その理由は、プロジェクトとして選出されるのが“最適なプロジェクト”ではなく“書類の上で最適に見えるプロジェクト”だからです。
プロジェクトの出来とは関係なしに、ホラを吹きまくって「戦略的ごまかし」を多用さえすれば、予算をより多く獲得できて、より壮大なプロジェクトが動き出すことができます。
しかし「戦略的ごまかし」で動き出したプロジェクトはそううまくいくはずがありません。
それでもみんなでホラを吹き合って「戦略的ごまかし」を多用することでプロジェクトは何とか転がっていくのです。
それを「ホラ吹き」や「嘘つき」と指摘してしまうとプロジェクトは止まってしまいます。
脳が「戦略的ごまかし」を見て見ぬふりをするからこそ世界はうまく回っているのです。
「戦略的ごまかし」を見抜く方法
「戦略的ごまかし」は多くの場合ほとんど無害です。
基本的に“嘘”ではなく“大げさ”に表現しているだけなので見て見ぬ振りができるわけです。
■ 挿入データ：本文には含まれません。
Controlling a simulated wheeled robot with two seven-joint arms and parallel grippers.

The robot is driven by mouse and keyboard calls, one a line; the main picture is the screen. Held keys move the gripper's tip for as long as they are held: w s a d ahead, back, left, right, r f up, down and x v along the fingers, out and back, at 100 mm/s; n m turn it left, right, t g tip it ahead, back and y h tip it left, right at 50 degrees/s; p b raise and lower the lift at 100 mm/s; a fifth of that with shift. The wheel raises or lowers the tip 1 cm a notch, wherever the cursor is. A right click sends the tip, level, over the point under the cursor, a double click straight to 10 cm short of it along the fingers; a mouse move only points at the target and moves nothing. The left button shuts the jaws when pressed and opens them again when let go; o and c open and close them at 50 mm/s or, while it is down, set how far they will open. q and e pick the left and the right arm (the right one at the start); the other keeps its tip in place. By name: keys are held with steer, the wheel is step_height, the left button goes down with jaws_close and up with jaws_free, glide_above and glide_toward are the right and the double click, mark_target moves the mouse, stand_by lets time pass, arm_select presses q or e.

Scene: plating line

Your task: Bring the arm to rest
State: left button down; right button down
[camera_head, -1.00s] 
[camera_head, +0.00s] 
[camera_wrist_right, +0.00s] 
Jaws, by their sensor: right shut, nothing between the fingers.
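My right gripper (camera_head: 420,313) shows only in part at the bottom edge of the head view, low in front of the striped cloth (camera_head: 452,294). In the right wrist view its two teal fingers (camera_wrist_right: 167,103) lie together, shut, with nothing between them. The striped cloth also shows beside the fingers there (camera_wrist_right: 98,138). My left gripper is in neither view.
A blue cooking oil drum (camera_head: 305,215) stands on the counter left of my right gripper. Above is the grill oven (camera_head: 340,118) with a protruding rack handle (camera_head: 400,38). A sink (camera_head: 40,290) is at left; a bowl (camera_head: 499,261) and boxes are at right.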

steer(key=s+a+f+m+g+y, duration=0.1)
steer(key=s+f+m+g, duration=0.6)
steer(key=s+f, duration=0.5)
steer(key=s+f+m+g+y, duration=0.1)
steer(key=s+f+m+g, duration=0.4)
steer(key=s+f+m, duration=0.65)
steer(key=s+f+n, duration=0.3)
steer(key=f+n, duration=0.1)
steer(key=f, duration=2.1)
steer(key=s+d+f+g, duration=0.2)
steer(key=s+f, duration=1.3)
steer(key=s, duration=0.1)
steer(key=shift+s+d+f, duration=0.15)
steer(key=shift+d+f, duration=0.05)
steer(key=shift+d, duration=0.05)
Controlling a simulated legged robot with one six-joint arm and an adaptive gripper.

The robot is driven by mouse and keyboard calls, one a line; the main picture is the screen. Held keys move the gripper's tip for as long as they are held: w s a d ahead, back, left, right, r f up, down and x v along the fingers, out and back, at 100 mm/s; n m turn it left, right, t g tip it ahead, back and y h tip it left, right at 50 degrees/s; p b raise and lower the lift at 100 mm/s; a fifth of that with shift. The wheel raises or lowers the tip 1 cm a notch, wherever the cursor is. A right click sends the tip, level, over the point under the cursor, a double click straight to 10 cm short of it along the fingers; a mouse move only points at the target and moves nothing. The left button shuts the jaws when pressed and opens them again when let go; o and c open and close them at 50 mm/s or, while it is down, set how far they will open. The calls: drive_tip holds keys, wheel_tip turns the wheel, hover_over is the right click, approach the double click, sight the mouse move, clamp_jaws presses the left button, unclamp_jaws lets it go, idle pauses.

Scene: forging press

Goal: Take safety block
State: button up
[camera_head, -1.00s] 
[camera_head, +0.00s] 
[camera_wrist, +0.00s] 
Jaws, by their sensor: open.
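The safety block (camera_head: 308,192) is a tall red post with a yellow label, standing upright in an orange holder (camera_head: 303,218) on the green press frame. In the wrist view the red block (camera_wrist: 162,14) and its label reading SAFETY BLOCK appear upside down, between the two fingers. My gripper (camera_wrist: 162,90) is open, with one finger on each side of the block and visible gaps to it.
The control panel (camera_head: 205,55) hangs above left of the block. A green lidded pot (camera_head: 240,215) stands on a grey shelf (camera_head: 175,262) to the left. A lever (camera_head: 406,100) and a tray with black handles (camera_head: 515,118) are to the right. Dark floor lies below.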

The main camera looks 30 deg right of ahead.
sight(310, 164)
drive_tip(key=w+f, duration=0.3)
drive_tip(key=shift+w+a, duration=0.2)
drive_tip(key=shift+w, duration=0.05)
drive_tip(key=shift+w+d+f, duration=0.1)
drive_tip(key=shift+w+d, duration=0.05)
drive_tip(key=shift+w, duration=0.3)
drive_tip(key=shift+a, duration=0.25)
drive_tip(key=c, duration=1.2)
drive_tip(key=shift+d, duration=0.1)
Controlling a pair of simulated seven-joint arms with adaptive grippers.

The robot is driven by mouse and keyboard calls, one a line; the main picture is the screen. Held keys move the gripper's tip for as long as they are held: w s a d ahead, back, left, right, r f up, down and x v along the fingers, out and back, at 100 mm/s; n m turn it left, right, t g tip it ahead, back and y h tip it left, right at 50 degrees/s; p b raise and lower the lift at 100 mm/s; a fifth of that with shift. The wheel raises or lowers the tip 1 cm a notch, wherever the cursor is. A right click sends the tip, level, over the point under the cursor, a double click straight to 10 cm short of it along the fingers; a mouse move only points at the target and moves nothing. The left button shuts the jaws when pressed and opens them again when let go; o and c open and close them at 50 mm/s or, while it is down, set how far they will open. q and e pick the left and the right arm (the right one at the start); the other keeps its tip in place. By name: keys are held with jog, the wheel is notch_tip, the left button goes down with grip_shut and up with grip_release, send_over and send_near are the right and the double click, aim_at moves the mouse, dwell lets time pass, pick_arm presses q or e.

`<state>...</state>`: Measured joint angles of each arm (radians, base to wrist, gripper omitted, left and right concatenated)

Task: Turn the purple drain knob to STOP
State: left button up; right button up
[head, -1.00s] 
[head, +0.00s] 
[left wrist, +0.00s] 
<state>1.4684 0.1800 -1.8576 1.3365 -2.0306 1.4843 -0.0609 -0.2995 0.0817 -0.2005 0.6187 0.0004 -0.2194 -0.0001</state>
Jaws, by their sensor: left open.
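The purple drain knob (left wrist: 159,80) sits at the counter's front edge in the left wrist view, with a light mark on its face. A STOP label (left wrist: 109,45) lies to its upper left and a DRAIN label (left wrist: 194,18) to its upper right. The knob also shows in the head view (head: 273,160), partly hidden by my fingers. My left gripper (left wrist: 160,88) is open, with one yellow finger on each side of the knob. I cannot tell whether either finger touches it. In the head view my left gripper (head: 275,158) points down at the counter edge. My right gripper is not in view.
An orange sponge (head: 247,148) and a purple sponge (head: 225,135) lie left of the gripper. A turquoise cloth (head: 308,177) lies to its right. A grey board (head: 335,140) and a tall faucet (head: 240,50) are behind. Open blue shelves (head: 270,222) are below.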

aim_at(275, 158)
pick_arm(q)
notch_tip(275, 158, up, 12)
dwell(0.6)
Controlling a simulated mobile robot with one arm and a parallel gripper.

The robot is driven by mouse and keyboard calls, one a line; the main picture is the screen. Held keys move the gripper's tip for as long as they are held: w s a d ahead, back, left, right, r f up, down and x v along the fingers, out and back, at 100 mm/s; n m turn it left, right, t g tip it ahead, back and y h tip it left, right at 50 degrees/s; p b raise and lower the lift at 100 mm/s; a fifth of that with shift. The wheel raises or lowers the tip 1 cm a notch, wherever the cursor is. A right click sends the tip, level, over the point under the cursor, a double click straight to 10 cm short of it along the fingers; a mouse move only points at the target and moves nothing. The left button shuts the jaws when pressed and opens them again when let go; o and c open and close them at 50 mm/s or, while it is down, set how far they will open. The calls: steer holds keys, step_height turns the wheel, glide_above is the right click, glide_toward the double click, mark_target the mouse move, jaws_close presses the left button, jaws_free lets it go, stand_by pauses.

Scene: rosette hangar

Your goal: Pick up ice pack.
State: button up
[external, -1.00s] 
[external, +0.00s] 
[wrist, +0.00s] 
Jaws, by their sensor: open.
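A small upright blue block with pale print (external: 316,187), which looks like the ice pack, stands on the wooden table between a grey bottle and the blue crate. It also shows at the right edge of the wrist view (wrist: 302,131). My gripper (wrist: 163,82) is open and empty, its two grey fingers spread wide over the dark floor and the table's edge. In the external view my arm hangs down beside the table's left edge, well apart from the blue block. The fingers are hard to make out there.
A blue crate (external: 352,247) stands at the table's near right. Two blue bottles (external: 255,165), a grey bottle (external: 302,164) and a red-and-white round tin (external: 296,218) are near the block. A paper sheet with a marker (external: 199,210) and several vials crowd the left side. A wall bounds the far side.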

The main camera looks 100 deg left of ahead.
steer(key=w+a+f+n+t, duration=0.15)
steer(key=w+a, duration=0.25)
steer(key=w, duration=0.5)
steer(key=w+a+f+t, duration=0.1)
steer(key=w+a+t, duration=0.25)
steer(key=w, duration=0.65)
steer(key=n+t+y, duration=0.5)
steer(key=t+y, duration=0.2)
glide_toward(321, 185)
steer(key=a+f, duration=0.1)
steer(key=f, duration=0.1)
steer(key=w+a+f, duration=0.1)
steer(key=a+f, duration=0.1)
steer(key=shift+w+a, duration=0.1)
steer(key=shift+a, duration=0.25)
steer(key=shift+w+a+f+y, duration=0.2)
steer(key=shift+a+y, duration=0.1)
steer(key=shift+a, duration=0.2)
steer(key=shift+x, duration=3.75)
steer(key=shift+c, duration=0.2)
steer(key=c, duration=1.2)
しかし先ほどの時計の修理の時のように害を被(こうむ)る時もあります。
そのような時に「戦略的ごまかし」を見抜く方法があります。
「戦略的ごまかし」を確実に見抜く方法は、ホラを吹いている相手の発言に注目するのではなく、相手の過去の業績に注意を払いようにすることです。
似たような時計の故障をその人が今までどのくらいの数、どのくらいの時間で、どのくらいの費用で直した実績があるのかを調べるのです。
そうすればホラを吹いて楽観的な見通しを立てているのか、そうでないのかある程度見抜けるはずです。
そしてその見通しがあまりに度を越しているようであれば容赦なく批判を加えても良いかもしれません。
“「戦略的ごまかし」の脳科学”のまとめ
大事な場面でホラを吹いてしまう「戦略的ごまかし」の意味をわかりやすく脳科学で説き明かしてみました。
今回のまとめ
- 物事を大げさに言うことを「ホラを吹く」と言い、専門的には「戦略的ごまかし」と呼びます。
- 「戦略的ごまかし」は1回限りの事案においては絶大な効果を発揮します。
- 「戦略的ごまかし」は見て見ぬふりをして深く追求しないことが得策です。
- しかし「戦略的ごまかし」によって自分に害が降りかかってきそうな時には「戦略的ごまかし」をしっかり見抜きましょう。
最後まで読んでくださりありがとうございました。
今後も長年勤めてきた脳神経外科医の視点からあなたのまわりのありふれた日常を脳科学で探り皆さんに情報を提供していきます。